BOOK REVIEW by Kristine Glenn
In the depths of winter when the green and growing garden is covered by a blanket of snow, the heart of a gardener can wither away. This is the time to pick up a book like Beverley Nichol’s Merry Hall. The book chronicles the British author’s search for the perfect garden and the perfect house. More specifically, he wants a Georgian house and a garden of at least five acre: “a garden riddled with brambles, stung almost to death with nettles, and eaten to the bone with blight… I was in a rescuing mood.”
He finds the ideal place early in the book and Merry Hall describes his initial forays into rescuing and restoring the house, and especially the gardens. The book is written in the aftermath of World War II in a style reminiscent of Oscar Wilde, E.F. Benson, and Jane Austen. Deliciously witty, Nichols delves indiscriminately into horticulture, his talented and taciturn gardener (Oldfield), cats and more cats, nosy neighbors (Miss Emily and Our Rose), garden aesthetics, music, and more. But his first love is the garden and the book hones in on all things gardening. Nichols frequently rhapsodizes about the beauty of a blossom, warning the reader “when I begin to write about flowers, I lose all sense of restraint, and it is far, far too late to do anything about it.”
With every reading and re-reading, Merry Hall keeps me simultaneously laughing and in awe of Nichols’ turn of phrase and ability to cut to the heart of the matter, whether it is commentary on a passive-aggressive spinster or falling in love with a bank of Lilium regale. The story wends its way through the pages in an organic and enticing manner. Nichols cautions the readers that Merry Hall “is not really a book at all; it is only a long walk round a garden, in winter and summer, in rain and in sunshine; and if it bores you to walk round gardens you will have long ago chucked it aside.”
The book is meant for slow reading where each page is savored and the story visualized, absorbed, and chuckled over. It’s best read with a notepad close by so you can write down unfamiliar plant names and references for later research. It can take some work to adjust to the style as the setting is quintessentially British and the world it inhabits is from almost 70 years ago. But it is worth the effort. So I encourage you to settle down with the book – preferably in a comfortable chair, by a crackling fire, and with your favorite drink – and enter the entertaining, insightful, and somewhat cynical world of Beverley Nichols.
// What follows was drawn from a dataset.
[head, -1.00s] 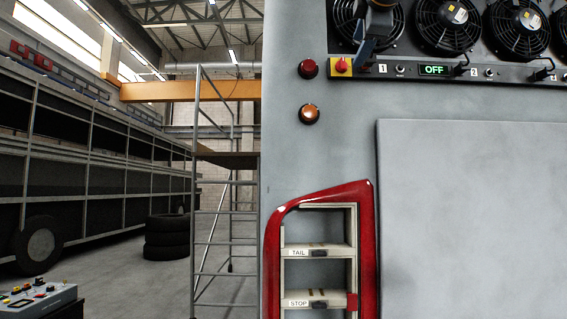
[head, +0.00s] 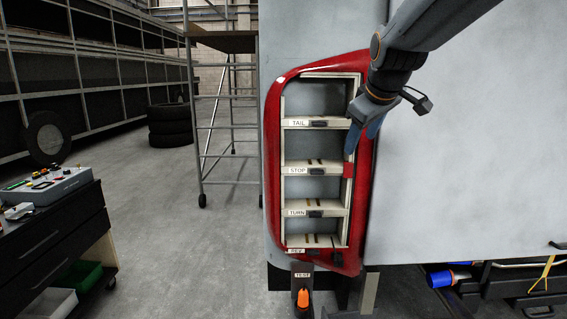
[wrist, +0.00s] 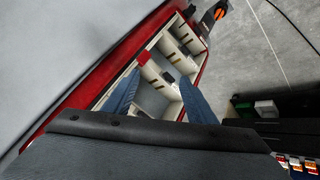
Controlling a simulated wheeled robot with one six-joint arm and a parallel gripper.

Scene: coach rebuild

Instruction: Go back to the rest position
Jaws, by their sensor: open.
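My gripper (head: 362,142) hangs from the arm at the upper right in the head view, in front of the right edge of the red-framed lamp housing (head: 273,150). Its blue fingers point down. In the wrist view the two fingers of my gripper (wrist: 160,76) stand apart with nothing between them, over the housing's pale shelves (wrist: 185,60). A small red block (head: 348,170) sits at the right end of the STOP shelf, just below the fingertips. It also shows beyond the fingers in the wrist view (wrist: 143,57). I cannot tell whether the fingers touch the housing.
A scaffold (head: 228,110) and stacked tyres (head: 170,125) stand left of the grey panel. A dark drawer cabinet (head: 55,235) with a control box (head: 45,188) is at the lower left. A TEST stand (head: 303,290) is below the housing. Floor between cabinet and panel is clear.
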Note: Beverley Nichols was a prolific writer in a career spanning 60 years. Best remembered for his gardening books, his most popular is Down The Garden Path, which has been in nearly continuous print since 1932. Merry Hall is the first book of the Merry Hall trilogy. If you like it, the next book, Laughter On The Stairs, shifts the focus to restoring the 22-room mansion amidst life in the village. The final book, Sunlight on the Lawn, brings more stories of the house, garden, friends, and neighbors. All of the books are available on Amazon. Regrettably, they are not available at the Billings Public Library. I’ll remedy that if I find some spare funds.